Look at the three Hebrew children.  What was the “why” behind the fiery trial they went through?  “He answered and said, Lo, I see four men loose, walking in the midst of the fire, and they have no hurt; and the form of the fourth is like the Son of God.  And the princes, governors, and captains, and the king's counsellors, being gathered together, saw these men, upon whose bodies the fire had no power, nor was an hair of their head singed, neither were their coats changed, nor the smell of fire had passed on them.  Then Nebuchadnezzar spake, and said, Blessed be the God of Shadrach, Meshach, and Abednego, who hath sent his angel, and delivered his servants that trusted in him, and have changed the king's word, and yielded their bodies, that they might not serve nor worship any god, except their own God.  Therefore I make a decree, That every people, nation, and language, which speak any thing amiss against the God of Shadrach, Meshach, and Abednego, shall be cut in pieces, and their houses shall be made a dunghill: because there is no other God that can deliver after this sort.” (Daniel 3:25, 27-29)  What they went through wasn’t because they had done anything wrong, on the contrary, they did the right thing- they didn’t bow before any other gods.  The reason “why” behind their time of testing was not brought on by any sin in their life but through it the Lord was glorified.

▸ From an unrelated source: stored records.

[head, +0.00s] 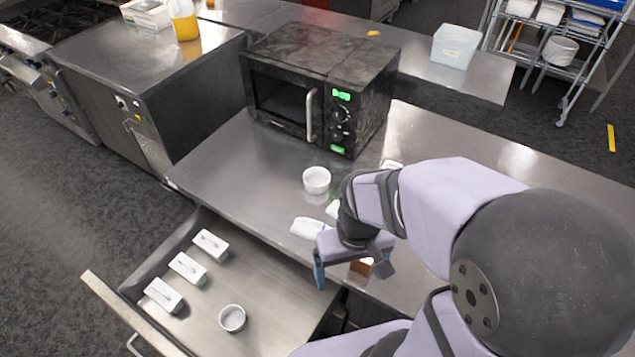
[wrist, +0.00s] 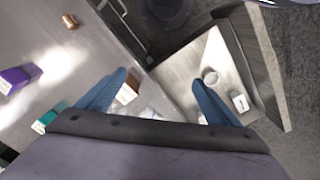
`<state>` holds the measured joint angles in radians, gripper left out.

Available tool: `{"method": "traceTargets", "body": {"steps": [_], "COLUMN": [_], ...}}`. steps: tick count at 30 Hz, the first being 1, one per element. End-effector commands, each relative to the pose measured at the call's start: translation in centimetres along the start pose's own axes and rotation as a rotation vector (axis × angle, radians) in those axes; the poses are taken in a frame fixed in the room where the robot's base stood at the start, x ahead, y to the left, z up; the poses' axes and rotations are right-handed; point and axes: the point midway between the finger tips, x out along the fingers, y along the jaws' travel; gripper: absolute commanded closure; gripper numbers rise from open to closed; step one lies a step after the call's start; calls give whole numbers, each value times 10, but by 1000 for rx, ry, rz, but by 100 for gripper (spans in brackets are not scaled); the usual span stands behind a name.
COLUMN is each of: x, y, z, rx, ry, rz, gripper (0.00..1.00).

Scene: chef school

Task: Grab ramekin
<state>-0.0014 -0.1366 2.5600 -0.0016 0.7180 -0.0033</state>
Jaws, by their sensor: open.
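One white ramekin (head: 316,180) stands upright on the steel counter, in front of the microwave. In the wrist view my gripper (wrist: 158,98) frames the counter edge, with the drawer beyond the right finger.
A white item (head: 308,228) and a brown block (head: 362,267) lie near my gripper on the counter. The black microwave (head: 300,80) stands behind. The counter's left part is clear.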

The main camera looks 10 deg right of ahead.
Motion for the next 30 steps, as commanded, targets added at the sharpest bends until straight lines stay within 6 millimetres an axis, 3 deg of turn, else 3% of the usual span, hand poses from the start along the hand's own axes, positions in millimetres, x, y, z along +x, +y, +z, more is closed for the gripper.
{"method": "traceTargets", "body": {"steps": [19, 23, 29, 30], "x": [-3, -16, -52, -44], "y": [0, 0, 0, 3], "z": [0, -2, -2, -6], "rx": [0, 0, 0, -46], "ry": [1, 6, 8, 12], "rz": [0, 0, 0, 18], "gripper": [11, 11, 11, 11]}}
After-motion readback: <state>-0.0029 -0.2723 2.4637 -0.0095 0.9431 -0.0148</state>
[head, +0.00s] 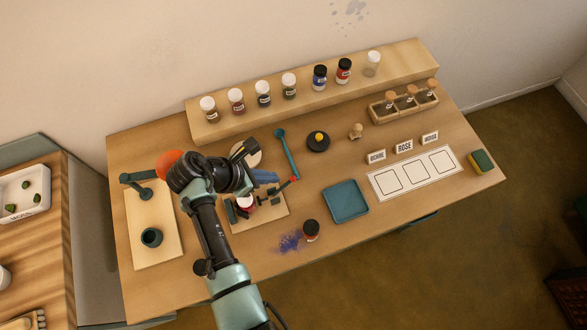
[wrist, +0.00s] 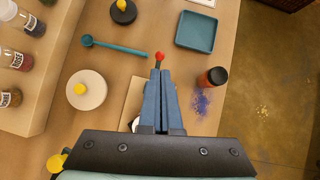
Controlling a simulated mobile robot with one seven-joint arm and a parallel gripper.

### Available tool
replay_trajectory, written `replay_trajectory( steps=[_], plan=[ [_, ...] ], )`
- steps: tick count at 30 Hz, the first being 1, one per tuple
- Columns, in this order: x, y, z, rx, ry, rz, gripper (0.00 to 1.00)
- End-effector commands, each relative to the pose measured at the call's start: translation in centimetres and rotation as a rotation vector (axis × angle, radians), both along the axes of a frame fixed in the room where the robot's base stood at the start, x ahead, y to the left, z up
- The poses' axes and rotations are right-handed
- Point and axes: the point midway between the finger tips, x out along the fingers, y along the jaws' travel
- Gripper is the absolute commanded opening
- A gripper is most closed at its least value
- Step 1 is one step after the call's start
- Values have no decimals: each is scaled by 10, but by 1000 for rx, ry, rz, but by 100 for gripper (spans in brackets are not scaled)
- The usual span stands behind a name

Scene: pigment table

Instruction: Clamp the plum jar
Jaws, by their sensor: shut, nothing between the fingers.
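A white-lidded jar with a dark red body (head: 246,204) stands between the dark jaws of a clamp on a pale wooden board (head: 270,216). I cannot read its label or tell how tightly the jaws hold it. The clamp's lever ends in a red knob (head: 295,178). My gripper (head: 276,178) is over the clamp, its blue fingers shut with nothing between them. In the wrist view the fingertips (wrist: 160,73) lie just short of the red knob (wrist: 159,56); contact is unclear. The fingers and palm hide most of the clamp there.
A dark-lidded jar (head: 311,231) stands beside a purple powder spill (head: 290,242). A teal tray (head: 345,202) lies to the right, a teal spoon (head: 286,152) behind. Several jars line the back shelf (head: 215,131). A lamp with an orange shade (head: 170,163) stands left.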

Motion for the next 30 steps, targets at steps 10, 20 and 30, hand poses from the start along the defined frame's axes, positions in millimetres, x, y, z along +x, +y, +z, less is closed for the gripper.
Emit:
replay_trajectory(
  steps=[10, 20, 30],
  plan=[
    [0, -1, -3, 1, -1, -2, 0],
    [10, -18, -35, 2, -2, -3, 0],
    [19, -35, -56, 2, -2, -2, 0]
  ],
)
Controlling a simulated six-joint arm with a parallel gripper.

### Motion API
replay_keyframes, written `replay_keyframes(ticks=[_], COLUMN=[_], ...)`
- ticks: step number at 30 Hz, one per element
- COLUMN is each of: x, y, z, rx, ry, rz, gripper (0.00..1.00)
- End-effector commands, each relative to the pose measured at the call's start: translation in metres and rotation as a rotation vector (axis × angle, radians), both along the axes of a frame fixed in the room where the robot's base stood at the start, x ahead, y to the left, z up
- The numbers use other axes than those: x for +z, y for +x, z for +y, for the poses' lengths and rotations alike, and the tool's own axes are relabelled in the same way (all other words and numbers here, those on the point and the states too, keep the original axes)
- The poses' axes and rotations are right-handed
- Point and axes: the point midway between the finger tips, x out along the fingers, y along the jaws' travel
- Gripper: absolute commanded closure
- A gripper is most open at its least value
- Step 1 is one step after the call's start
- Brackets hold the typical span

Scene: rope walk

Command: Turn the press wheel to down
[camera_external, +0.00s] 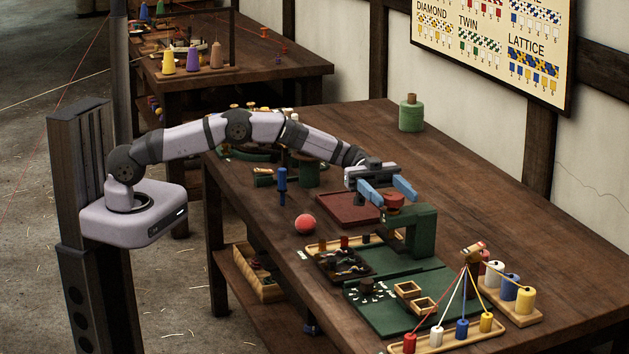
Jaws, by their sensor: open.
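The press (422,232) is a dark green frame standing on the table, at the right of the dark red tray. Its press wheel (394,201) is a small red-orange knob at the top left of the frame. My gripper (391,198) has two blue fingers, spread apart. They are at the wheel, one on each side of it in this view. I cannot tell whether either finger touches it. The wheel's turn position is too small to read.
A dark red tray (345,209) lies behind the press, and a red ball (305,224) sits in front of it. Green mats (395,318), a parts tray (318,262) and a rack of coloured bobbins (410,343) fill the front. The table's back right is clear beyond a green spool (411,115).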

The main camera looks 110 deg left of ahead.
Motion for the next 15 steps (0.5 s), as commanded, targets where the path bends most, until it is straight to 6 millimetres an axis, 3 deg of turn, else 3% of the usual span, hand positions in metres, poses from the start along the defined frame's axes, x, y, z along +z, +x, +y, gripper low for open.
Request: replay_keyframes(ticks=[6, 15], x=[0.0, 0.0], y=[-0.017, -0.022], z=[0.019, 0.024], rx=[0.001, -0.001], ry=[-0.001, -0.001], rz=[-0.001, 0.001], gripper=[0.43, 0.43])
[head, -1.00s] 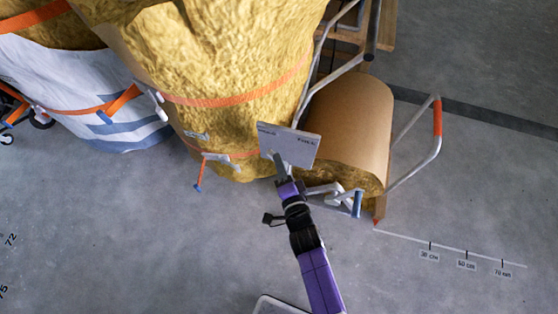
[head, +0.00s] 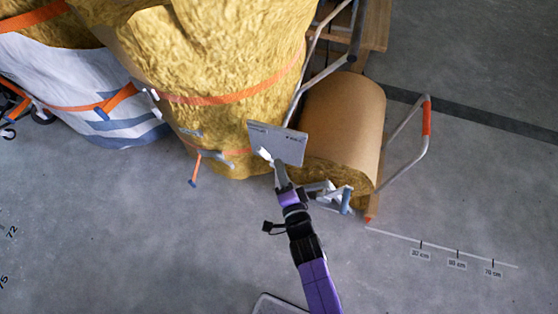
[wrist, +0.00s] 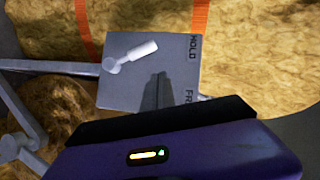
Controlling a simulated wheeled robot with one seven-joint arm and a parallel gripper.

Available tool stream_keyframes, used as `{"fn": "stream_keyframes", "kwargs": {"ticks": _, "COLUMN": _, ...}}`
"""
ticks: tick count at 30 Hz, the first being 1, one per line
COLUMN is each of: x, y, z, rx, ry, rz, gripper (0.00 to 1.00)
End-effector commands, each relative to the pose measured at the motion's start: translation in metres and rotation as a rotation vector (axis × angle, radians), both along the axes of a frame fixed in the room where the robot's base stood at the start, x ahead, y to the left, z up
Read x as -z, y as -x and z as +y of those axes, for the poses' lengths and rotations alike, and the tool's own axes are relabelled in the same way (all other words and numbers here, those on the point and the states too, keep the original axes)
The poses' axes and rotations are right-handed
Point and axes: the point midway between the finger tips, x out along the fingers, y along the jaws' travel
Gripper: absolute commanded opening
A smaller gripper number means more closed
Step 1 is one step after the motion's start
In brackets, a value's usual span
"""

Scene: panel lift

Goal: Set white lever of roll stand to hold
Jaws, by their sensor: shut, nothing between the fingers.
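The roll stand's grey plate (head: 285,148) stands in front of the large brown roll in the head view. The plate (wrist: 185,85) fills the middle of the wrist view, with HOLD (wrist: 192,47) at its upper right edge and a partly hidden FREE below. The white lever (wrist: 142,50) pivots at the plate's left, and its handle points right, toward HOLD. It also shows as a small white piece in the head view (head: 265,154). My gripper (head: 279,166) is shut and empty over the plate's lower part. In the wrist view its dark fingers (wrist: 157,92) are below the lever, apart from it in the picture.
The brown roll (head: 343,115) rests on the stand beside a metal side rail with an orange grip (head: 427,117). A blue-ended handle (head: 346,200) is right of my gripper. Large yellow bundles with orange straps (head: 230,98) stand behind left. The floor in front is open.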

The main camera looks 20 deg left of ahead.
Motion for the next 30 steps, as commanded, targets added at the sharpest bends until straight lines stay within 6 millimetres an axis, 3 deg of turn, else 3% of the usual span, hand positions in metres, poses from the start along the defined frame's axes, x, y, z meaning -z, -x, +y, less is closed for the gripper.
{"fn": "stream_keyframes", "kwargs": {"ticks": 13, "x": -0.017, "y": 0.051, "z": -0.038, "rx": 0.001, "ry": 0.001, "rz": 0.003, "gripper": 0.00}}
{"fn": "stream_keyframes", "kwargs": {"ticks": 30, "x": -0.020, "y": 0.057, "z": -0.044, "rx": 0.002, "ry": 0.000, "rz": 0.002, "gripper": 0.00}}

“And when Peter saw it, he answered unto the people, Ye men of Israel, why marvel ye at this? or why look ye so earnestly on us, as though by our own power or holiness we had made this man to walk?” (Acts 3:12)  God granted great power to the disciples- they did miracles in His name.  But God didn’t give them this great miracle working power and authority so they could make a name for themselves in Christian circles.  He didn’t give them the power to heal and deliver so that people would flock to them.  He didn’t give it for their sakes.  “The God of Abraham, and of Isaac, and of Jacob, the God of our fathers, hath glorified his Son Jesus; whom ye delivered up, and denied him in the presence of Pilate, when he was determined to let him go.” (verse 13)  He did it so that He might receive the glory.

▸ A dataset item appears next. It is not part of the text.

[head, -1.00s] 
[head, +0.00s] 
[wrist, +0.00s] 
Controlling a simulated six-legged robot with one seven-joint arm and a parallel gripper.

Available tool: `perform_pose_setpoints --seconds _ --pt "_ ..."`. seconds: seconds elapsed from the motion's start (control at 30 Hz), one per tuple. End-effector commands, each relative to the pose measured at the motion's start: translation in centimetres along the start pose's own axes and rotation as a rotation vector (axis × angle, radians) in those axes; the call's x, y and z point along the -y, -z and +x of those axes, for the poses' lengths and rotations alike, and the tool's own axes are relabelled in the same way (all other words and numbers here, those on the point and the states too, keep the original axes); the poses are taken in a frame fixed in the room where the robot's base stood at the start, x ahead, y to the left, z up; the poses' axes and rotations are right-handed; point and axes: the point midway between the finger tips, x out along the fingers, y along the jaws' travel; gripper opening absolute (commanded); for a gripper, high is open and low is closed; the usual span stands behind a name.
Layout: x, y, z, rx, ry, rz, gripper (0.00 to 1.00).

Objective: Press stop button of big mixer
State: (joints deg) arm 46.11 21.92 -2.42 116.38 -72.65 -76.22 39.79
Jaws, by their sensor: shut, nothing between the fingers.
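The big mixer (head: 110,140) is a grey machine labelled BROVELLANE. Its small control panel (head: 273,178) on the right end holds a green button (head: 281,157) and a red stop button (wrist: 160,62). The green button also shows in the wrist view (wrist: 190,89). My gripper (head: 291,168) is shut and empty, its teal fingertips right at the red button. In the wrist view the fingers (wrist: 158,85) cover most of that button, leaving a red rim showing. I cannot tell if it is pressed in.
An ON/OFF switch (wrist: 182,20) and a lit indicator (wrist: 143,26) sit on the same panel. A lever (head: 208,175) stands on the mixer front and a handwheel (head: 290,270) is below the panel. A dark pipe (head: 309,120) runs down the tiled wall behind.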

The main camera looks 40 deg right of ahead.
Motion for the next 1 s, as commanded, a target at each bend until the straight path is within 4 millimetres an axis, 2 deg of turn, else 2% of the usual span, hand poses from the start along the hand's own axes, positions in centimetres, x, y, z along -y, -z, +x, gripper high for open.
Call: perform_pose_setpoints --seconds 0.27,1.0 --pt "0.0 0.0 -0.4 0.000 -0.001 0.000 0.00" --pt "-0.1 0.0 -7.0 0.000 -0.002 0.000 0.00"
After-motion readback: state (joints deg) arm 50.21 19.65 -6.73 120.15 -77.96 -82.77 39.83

There are so many others we could talk about but space doesn't allow.  What we learn from them all, including our beloved Savior Jesus, is that it is not about us... It’s about Him; Him receiving glory.  Look quickly with me at a few more scriptures which tell us that this should be the attitude of every Christian.  “And he arose, and departed to his house.  But when the multitudes saw it, they marvelled, and glorified God, which had given such power unto men.” (Matthew 9:7,8)  “Herein is my Father glorified, that ye bear much fruit; so shall ye be my disciples.”  “And all mine are thine, and thine are mine; and I am glorified in them.” (John 15:8;17:10)  “So when they had further threatened them, they let them go, finding nothing how they might punish them, because of the people: for all men glorified God for that which was done.” (Acts 4:21)  “And when the Gentiles heard this, they were glad, and glorified the word of the Lord: and as many as were ordained to eternal life believed.” (Acts 13:48)  “And they glorified God in me.” (Galatians 1:24)  “That the name of our Lord Jesus Christ may be glorified in you. (2 Thessalonians 1:12a)  “If any man speak, let him speak as the oracles of God; if any man minister, let him do it as of the ability which God giveth: that God in all things may be glorified through Jesus Christ, to whom be praise and dominion for ever and ever.” (1 Peter 4:11)  “Let your light so shine before men, that they may see your good works, and glorify your Father which is in heaven.” (Matthew 5:16)

We must develop the “Godly” mentality and reject the “worldly one”.  Every command we keep, every sermon we preach, every trial we go through, every time we witness to someone, every time we testify, every miracle that the Lord does through us, every promotion we get is not about us.  It’s never for the purpose of promoting self, but promoting God instead that He might be glorified.